» Provided data:
§ §
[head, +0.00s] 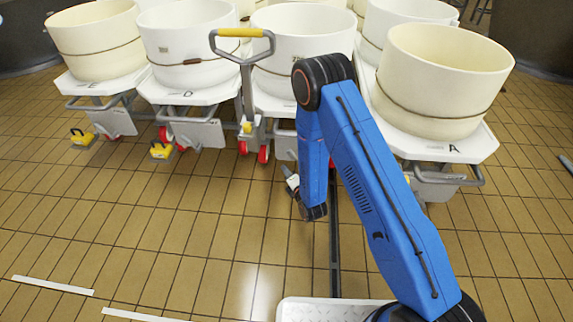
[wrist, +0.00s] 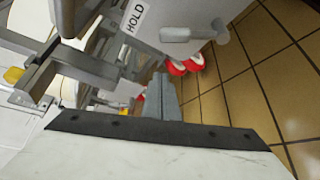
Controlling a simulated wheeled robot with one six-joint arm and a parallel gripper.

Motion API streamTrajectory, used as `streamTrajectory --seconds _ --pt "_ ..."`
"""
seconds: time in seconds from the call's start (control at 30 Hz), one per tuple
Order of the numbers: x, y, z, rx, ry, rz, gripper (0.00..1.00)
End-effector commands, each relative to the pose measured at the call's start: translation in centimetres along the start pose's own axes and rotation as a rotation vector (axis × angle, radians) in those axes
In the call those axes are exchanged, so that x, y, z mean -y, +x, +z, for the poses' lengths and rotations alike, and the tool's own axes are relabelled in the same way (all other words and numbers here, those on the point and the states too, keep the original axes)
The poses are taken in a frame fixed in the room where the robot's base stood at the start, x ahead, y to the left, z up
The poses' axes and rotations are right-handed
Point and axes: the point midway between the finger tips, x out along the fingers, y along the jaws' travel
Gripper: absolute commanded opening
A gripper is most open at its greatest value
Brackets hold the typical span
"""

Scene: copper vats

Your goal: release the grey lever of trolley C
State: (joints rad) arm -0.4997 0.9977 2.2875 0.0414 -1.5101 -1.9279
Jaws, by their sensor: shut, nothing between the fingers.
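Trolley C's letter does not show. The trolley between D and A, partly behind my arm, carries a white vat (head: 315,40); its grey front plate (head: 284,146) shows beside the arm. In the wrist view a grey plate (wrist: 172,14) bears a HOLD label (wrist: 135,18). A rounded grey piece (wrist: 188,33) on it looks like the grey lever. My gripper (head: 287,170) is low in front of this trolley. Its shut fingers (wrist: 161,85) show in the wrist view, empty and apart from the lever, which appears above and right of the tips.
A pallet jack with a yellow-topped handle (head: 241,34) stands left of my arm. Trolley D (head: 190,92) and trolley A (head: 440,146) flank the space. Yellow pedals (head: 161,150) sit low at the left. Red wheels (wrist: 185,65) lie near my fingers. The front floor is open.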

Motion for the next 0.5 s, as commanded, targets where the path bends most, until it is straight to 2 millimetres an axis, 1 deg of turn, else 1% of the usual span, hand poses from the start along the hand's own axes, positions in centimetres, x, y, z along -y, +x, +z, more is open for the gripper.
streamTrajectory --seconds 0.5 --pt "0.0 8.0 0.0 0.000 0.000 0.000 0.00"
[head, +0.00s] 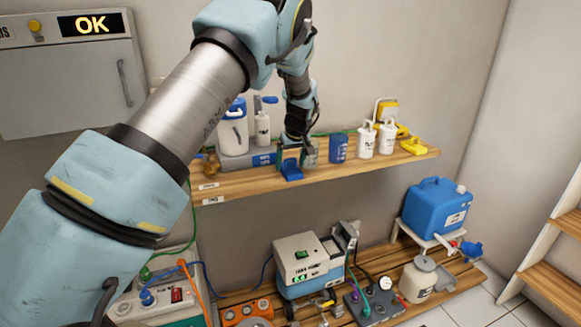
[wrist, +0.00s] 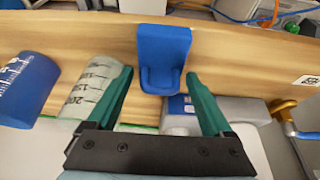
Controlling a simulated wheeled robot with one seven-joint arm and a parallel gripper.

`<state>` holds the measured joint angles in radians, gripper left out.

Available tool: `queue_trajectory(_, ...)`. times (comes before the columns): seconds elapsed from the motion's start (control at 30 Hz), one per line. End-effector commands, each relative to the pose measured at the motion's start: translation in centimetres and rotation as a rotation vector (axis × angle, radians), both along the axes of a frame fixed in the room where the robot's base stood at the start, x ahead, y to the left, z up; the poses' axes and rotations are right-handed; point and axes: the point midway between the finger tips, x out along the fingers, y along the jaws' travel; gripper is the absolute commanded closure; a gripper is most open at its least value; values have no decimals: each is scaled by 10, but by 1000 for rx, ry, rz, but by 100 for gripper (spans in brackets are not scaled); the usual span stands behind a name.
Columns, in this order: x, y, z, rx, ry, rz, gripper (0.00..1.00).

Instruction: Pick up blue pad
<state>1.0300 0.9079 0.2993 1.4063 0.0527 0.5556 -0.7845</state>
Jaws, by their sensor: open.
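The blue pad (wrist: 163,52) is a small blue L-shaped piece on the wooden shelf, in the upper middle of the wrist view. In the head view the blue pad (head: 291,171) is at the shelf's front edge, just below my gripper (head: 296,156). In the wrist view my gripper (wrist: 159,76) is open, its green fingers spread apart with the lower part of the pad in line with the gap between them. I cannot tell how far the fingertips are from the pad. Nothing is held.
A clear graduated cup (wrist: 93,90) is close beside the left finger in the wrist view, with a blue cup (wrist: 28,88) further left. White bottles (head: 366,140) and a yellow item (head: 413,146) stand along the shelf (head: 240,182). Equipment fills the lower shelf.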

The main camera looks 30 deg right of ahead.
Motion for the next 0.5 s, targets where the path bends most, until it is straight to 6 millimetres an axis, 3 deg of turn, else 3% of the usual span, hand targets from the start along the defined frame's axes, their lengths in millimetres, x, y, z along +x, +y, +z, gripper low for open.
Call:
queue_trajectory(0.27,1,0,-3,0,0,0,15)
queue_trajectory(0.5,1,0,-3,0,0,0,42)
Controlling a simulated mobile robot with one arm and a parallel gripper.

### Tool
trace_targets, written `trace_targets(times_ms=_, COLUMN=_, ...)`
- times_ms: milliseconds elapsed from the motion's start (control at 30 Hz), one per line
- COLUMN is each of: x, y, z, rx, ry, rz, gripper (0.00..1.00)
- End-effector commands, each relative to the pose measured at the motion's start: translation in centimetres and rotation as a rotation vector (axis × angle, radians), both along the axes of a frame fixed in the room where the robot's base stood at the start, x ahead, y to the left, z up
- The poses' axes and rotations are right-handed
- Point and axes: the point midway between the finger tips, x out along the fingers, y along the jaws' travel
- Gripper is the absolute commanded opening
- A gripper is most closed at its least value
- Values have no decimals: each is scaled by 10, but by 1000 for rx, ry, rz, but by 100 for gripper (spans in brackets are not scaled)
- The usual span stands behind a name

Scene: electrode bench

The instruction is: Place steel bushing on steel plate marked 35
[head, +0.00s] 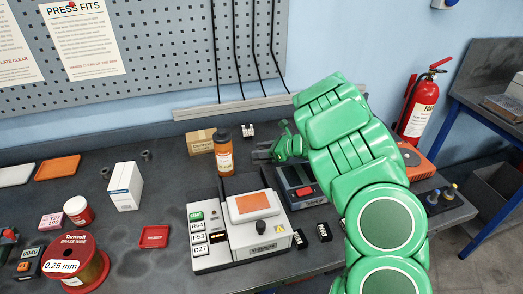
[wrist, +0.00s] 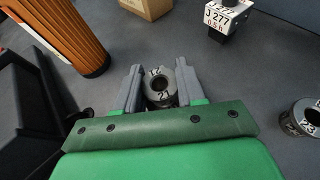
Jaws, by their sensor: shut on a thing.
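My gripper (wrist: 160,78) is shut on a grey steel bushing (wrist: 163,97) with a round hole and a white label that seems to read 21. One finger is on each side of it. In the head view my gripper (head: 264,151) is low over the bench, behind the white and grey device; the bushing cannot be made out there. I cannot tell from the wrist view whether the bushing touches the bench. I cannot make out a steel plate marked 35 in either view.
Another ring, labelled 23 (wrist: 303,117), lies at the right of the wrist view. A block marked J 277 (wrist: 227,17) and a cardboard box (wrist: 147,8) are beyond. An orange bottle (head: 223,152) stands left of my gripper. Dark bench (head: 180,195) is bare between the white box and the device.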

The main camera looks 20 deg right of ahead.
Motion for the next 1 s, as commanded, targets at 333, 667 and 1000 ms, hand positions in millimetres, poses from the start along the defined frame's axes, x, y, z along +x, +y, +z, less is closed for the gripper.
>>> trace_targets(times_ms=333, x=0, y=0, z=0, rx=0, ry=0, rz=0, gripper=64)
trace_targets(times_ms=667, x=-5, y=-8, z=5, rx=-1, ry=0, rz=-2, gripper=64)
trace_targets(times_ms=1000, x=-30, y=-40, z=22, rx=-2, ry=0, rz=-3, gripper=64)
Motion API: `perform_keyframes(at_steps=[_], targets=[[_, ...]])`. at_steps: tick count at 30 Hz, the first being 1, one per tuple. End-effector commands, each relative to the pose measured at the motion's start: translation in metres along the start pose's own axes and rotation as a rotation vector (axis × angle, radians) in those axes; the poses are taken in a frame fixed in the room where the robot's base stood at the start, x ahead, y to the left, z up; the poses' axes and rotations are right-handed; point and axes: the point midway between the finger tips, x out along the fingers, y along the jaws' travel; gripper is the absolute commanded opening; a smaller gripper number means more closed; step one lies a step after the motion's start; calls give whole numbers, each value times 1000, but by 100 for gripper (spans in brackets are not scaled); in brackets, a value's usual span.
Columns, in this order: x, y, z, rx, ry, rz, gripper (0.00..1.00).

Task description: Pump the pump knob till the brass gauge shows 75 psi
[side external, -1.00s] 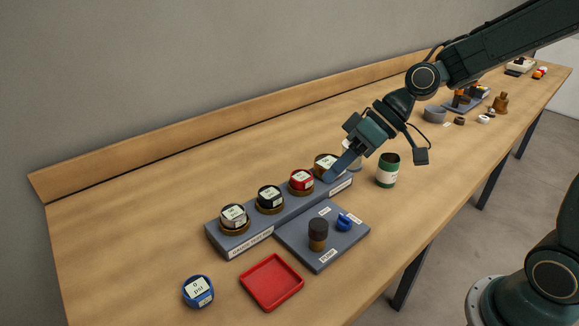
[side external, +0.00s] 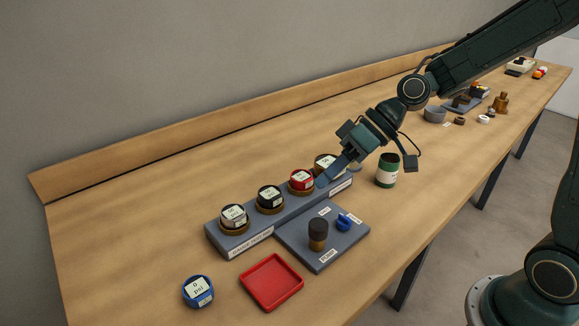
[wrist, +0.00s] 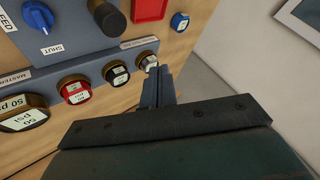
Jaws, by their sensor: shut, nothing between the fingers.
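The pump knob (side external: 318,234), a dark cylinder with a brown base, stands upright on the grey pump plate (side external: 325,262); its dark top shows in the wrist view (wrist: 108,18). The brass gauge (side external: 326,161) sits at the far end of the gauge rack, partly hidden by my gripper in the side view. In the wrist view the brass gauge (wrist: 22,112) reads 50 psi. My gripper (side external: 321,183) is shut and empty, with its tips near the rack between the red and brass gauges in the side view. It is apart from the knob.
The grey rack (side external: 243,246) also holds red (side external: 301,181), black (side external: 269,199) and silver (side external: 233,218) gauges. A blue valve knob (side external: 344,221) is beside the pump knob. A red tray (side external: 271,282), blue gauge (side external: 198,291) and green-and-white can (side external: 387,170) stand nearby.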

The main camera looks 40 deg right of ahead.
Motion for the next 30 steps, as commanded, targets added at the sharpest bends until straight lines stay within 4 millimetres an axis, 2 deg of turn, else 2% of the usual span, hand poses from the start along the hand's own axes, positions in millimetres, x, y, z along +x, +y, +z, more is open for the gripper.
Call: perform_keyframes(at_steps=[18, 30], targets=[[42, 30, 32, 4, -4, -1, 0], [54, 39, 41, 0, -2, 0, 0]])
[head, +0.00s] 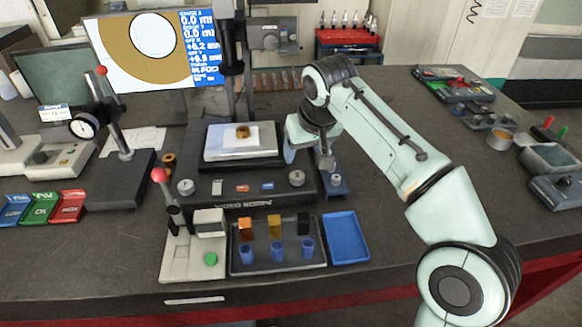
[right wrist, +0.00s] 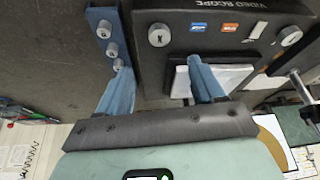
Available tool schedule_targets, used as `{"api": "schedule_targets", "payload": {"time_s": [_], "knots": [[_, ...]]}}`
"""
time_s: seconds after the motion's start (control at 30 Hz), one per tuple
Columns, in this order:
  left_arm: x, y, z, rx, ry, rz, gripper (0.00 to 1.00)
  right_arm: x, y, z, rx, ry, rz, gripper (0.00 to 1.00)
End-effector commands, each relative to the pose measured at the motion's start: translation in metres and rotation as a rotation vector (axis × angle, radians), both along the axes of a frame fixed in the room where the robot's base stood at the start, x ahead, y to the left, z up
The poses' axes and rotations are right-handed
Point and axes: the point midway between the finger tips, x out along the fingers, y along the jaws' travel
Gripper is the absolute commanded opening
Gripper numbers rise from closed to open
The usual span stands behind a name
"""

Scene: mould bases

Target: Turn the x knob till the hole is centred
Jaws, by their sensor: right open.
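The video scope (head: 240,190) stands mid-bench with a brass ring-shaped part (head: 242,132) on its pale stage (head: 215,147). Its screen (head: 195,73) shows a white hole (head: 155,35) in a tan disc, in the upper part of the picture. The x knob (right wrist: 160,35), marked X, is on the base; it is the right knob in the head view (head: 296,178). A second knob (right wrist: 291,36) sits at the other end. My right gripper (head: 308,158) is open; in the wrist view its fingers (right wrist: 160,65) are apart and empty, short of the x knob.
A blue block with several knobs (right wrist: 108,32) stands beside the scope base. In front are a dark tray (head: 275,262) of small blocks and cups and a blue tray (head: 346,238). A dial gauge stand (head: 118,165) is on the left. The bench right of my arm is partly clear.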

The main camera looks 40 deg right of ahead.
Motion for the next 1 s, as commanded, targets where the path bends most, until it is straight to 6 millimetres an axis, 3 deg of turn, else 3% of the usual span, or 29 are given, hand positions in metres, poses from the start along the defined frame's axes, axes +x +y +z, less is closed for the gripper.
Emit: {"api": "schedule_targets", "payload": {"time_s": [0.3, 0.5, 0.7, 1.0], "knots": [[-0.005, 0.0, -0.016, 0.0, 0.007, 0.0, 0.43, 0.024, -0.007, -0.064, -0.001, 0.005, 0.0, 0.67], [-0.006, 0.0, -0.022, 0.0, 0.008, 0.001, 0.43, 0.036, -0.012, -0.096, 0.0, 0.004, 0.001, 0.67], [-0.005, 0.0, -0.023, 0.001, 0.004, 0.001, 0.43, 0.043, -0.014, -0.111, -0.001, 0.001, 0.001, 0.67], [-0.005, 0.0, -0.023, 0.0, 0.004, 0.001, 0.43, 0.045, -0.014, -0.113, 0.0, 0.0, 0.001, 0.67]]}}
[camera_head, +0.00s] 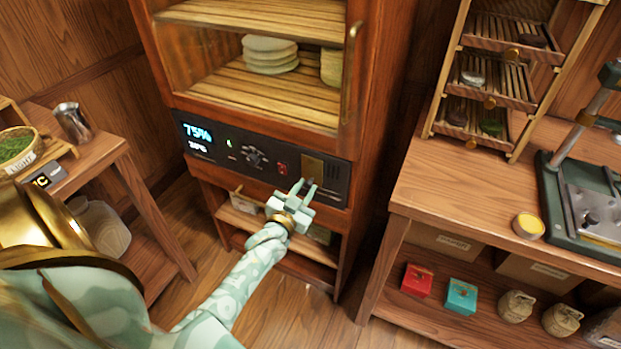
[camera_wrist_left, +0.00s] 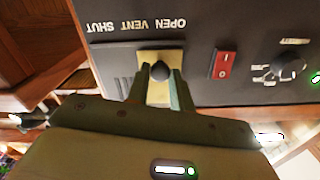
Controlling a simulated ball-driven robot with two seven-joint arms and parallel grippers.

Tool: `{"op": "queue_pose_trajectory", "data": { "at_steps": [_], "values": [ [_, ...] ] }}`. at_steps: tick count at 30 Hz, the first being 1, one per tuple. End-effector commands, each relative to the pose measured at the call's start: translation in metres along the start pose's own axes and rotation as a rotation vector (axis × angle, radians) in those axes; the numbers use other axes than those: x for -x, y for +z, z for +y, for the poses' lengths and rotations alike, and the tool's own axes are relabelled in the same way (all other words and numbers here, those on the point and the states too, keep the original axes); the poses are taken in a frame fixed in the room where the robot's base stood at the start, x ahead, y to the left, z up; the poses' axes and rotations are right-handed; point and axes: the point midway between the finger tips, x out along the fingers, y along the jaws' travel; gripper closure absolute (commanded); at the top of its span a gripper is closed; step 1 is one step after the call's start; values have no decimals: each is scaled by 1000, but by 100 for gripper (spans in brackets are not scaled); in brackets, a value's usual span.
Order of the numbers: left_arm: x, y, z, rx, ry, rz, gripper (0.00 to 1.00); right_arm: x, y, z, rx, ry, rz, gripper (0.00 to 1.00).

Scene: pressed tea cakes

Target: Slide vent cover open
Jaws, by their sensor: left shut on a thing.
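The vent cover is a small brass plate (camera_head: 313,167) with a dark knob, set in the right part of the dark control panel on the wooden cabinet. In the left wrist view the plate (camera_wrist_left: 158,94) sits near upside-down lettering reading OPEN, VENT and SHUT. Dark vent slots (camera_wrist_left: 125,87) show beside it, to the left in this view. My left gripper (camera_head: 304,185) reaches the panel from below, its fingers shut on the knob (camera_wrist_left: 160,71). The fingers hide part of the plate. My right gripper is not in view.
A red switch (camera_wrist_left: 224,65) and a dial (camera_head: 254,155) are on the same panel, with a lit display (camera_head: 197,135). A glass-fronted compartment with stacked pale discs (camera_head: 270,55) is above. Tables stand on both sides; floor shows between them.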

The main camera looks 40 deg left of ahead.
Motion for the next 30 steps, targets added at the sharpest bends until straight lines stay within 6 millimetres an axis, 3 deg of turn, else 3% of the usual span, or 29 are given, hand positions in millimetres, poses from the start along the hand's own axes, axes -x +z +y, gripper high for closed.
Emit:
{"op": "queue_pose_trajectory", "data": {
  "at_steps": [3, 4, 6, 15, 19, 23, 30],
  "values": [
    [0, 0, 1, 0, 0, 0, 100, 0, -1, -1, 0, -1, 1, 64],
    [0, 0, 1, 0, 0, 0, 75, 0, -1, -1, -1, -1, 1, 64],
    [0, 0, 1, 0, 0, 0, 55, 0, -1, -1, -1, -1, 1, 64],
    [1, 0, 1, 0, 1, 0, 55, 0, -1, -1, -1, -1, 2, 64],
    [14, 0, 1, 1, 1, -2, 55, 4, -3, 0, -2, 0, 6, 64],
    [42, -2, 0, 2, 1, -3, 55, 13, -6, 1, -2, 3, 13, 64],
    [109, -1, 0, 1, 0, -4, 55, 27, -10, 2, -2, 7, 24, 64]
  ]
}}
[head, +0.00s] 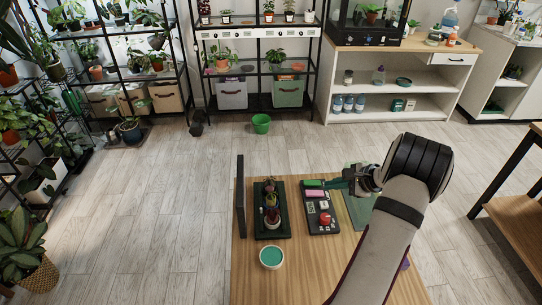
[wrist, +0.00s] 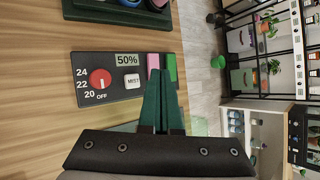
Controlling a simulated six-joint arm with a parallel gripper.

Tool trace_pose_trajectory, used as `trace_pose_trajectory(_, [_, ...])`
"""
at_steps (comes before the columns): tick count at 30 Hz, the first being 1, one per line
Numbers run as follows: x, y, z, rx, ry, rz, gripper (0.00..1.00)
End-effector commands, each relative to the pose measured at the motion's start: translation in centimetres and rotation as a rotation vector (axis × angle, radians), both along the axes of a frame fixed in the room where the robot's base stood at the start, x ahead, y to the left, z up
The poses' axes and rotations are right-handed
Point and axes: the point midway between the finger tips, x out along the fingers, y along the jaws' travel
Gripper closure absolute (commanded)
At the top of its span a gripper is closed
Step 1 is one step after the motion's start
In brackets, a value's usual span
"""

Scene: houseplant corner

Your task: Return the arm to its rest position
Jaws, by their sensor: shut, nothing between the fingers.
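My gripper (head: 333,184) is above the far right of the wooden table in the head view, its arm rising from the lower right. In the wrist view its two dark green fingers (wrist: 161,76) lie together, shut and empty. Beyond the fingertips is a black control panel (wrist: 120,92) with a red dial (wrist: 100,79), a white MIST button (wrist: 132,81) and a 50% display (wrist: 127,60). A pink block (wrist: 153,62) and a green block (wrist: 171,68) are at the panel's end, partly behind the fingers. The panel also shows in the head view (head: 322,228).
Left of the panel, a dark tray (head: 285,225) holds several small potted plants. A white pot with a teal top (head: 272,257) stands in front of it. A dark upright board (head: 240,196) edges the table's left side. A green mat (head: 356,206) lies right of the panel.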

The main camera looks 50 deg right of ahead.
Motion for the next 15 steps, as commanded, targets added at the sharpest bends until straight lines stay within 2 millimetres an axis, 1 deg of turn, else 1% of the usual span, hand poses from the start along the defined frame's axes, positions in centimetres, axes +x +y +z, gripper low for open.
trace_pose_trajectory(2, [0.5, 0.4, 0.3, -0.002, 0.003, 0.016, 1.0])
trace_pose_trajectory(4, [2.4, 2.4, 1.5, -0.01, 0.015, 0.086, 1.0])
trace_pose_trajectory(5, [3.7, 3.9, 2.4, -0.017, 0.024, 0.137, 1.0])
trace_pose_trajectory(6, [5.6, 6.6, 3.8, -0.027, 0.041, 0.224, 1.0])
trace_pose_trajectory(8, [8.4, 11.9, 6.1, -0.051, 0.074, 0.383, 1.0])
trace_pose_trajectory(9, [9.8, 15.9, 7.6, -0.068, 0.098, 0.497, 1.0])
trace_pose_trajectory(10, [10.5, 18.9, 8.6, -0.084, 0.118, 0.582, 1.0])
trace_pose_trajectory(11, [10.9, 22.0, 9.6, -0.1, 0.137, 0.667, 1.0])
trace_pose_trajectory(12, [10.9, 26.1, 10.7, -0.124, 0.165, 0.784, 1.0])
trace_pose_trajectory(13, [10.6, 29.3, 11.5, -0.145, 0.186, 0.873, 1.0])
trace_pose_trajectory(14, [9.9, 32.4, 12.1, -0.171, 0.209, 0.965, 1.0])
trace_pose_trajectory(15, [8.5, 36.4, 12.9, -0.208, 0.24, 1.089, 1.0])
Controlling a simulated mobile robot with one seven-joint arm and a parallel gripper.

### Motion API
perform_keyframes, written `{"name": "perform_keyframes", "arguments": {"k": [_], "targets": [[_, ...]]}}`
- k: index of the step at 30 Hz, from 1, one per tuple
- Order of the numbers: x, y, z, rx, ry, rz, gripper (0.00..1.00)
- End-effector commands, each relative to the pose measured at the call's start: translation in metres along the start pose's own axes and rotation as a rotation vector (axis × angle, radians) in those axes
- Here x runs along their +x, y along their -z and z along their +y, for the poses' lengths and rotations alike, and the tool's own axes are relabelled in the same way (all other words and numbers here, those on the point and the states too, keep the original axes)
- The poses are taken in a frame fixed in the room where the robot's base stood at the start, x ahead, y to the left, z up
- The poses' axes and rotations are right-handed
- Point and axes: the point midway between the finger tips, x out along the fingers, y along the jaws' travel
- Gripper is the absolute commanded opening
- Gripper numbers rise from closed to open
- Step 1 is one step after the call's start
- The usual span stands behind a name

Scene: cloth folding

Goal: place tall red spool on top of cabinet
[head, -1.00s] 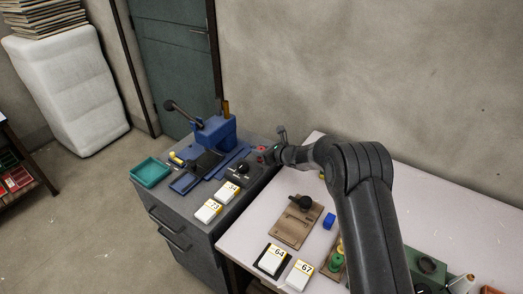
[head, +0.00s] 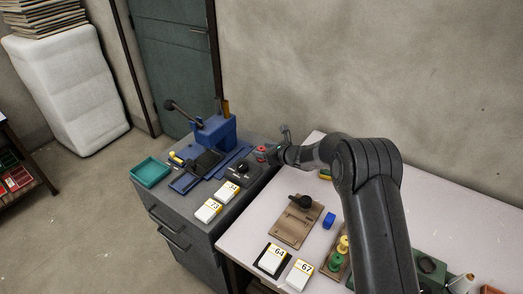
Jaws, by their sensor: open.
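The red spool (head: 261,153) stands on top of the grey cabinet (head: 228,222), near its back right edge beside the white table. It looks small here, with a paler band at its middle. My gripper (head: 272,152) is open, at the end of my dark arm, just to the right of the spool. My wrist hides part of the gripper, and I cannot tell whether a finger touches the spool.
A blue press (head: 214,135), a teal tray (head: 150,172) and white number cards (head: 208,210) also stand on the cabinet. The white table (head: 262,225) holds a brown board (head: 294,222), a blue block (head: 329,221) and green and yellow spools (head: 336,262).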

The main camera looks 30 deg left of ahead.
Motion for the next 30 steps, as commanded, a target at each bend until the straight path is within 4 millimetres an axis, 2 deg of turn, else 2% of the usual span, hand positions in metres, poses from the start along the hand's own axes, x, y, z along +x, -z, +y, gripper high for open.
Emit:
§ §
» Task goal: Make an exact copy of the lines from the one containing "A gripper is most open at its greatest value" to the one containing "gripper left out.", keeping both and leaving out every picture.

» Written response:
A gripper is most open at its greatest value
Brackets hold the typical span
"""

Scene: copper vats

Your goal: release the grey lever of trolley C
State: (joints rad) arm -0.4997 0.9977 2.2875 0.0414 -1.5101 -1.9279
Jaws, by their sensor: shut, nothing between the fingers.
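Trolley C's letter does not show. The trolley between D and A, partly behind my arm, carries a white vat (head: 315,40); its grey front plate (head: 284,146) shows beside the arm. In the wrist view a grey plate (wrist: 172,14) bears a HOLD label (wrist: 135,18). A rounded grey piece (wrist: 188,33) on it looks like the grey lever. My gripper (head: 287,170) is low in front of this trolley. Its shut fingers (wrist: 161,85) show in the wrist view, empty and apart from the lever, which appears above and right of the tips.
A pallet jack with a yellow-topped handle (head: 241,34) stands left of my arm. Trolley D (head: 190,92) and trolley A (head: 440,146) flank the space. Yellow pedals (head: 161,150) sit low at the left. Red wheels (wrist: 185,65) lie near my fingers. The front floor is open.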

Motion for the next 0.5 s, as commanded, targets where the path bends most, until it is straight to 2 millimetres an axis, 1 deg of turn, else 1% of the usual span, hand poses from the start along the hand's own axes, positions in centimetres, x, y, z along -y, +x, +z, more is open for the gripper.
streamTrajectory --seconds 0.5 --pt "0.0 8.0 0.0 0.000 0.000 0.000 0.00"
[head, +0.00s] 
[wrist, +0.00s] 
Controlling a simulated wheeled robot with one seven-joint arm and a parallel gripper.

`<state>` holds the measured joint angles in radians, gripper left out.

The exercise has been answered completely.